I’ve never disclosed my occupation to my kids. I never wanted them to feel bad about myself in front of others


“I decided to never tell my children what my occupation is and what I do for a living because I didn’t want them to feel bad or be ashamed of me. I always wanted to avoid this, that was my intention from the beginning.

My youngest daughter asked me from time to time what I do for a living, but I always tried to avoid her question and gave evasive answers. I simply told her that I am a worker and changed the subject as quickly as possible so that she would forget what she asked me.

Before I went home to my family, every day I got a shower in public bathrooms because I thought that in this way I will arrive home clean and my children will not suspect what I do or ask questions about it.

I did all these things so that they wouldn’t suspect anything and wouldn’t start investigating to find out what their father does during the day. For me, the education of my girls was the most important, I wanted them to focus on education and continue their studies without being worried and without feeling bad for me.

I wanted my girls to hold themselves with respect in front of other people. All I wanted less was for someone to think less of them as everyone thought of me.

I was always embarrassed by other people, that’s why I decided that every income I have will go towards my girls’ education. I want something completely different for them, I want them to have a different life from mine.

Instead of buying new clothes with the money I had, I decided that the wisest thing I could do was to buy books for my girls.

I only asked that they earn my respect in return for our relationship. I worked in cleaning.
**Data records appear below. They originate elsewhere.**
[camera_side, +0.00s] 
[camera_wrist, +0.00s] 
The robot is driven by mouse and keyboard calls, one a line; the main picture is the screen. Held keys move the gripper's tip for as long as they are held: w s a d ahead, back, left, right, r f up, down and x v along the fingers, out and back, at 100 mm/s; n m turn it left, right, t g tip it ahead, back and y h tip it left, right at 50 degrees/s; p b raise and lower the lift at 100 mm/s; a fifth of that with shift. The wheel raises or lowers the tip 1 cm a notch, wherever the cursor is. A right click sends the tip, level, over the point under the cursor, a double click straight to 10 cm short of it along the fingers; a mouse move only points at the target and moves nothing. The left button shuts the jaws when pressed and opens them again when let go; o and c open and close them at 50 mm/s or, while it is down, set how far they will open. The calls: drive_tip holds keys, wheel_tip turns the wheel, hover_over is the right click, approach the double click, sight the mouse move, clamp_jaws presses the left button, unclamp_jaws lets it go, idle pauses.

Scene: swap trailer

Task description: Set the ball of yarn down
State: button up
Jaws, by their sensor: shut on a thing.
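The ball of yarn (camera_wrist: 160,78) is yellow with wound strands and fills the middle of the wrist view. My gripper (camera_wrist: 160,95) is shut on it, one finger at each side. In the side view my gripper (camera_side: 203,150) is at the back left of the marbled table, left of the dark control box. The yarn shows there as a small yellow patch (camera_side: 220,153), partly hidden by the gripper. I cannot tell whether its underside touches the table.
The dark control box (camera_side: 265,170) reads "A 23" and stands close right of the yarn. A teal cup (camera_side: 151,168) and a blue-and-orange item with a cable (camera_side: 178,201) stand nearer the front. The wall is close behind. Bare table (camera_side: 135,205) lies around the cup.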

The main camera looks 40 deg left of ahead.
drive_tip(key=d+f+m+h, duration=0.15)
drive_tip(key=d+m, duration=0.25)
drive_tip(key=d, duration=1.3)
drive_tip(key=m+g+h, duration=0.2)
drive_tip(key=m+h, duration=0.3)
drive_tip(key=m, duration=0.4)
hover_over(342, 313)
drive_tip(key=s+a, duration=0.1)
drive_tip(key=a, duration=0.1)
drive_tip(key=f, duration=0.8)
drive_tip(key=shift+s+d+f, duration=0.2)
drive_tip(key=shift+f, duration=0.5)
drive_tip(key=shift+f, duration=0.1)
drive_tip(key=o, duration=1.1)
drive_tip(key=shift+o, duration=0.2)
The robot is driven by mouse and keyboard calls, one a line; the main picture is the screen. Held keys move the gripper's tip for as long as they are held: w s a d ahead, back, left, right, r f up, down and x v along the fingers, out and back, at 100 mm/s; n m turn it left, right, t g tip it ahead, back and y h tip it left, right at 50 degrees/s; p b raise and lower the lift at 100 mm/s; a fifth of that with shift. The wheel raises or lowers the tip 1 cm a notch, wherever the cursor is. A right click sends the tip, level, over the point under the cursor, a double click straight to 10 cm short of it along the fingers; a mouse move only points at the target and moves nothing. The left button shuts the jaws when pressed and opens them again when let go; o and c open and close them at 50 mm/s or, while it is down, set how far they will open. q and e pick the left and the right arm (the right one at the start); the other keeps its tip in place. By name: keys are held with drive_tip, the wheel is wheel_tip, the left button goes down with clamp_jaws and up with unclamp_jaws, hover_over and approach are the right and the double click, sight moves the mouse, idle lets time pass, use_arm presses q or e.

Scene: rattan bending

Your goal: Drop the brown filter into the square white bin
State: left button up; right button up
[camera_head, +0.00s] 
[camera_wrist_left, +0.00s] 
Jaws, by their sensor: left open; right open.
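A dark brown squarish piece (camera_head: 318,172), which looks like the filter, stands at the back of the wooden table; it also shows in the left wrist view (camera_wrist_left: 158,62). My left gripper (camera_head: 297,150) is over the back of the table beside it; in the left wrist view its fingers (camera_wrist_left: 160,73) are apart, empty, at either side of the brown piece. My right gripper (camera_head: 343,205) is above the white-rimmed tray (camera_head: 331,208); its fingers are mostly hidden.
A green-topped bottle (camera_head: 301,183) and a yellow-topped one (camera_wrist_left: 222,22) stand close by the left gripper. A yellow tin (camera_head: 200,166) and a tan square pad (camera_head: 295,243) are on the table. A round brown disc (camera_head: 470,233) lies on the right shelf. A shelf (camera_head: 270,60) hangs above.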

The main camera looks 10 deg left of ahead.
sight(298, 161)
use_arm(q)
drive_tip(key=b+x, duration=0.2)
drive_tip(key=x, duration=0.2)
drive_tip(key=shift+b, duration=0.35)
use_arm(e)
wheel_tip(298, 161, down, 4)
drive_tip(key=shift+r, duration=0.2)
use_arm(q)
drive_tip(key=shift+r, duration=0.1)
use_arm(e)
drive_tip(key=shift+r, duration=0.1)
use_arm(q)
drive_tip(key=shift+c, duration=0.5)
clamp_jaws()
Before the day when my daughter was going to apply for college, I didn’t manage to have the money she needed for the application.

That day I couldn’t work, that’s why I had no money. I didn’t know how to stop crying so that my daughter wouldn’t see me, but inside I felt terrible because I couldn’t give her what she needed.

All my colleagues were looking at me, but no one came to ask me how I was or if I needed anything.

I was only thinking about the moment when I would get home and my daughter would ask me about the money for the college application. I really didn’t know what to answer. I felt so bad because I was not successful in life, at least enough to give my children what they need.

My family had a small income, and I always believed that nothing nice or happy could happen to a man who has such a small income and struggles from day to day.

After the work schedule ended, something completely unexpected happened to me. All my colleagues came to sit next to me and offered me all their income from that day.

I tried to refuse them, but I didn’t even get to finish what I had to say because they said that our children must go to college to have a better life than we have now.

I was speechless because of their wonderful gesture. That day I decided not to go to public bathrooms to take a shower and I decided it was time to go home in my work clothes.

One of my children has already finished her studies and won’t let me go to work anymore.

My eldest daughter is already working, and the other three daughters are paying for their studies by themselves.

I still want to go to work, but my eldest daughter tells me that I must at least let her drive me to work.

Also, my daughter always brings me and my work colleagues lunch.

One day they asked her why she was doing this, and she replied that she would always be grateful that they all didn’t eat one day to help her go to college.

I am very proud of all my children and I no longer feel like a poor man. How could I be a poor man when I have wonderful children?”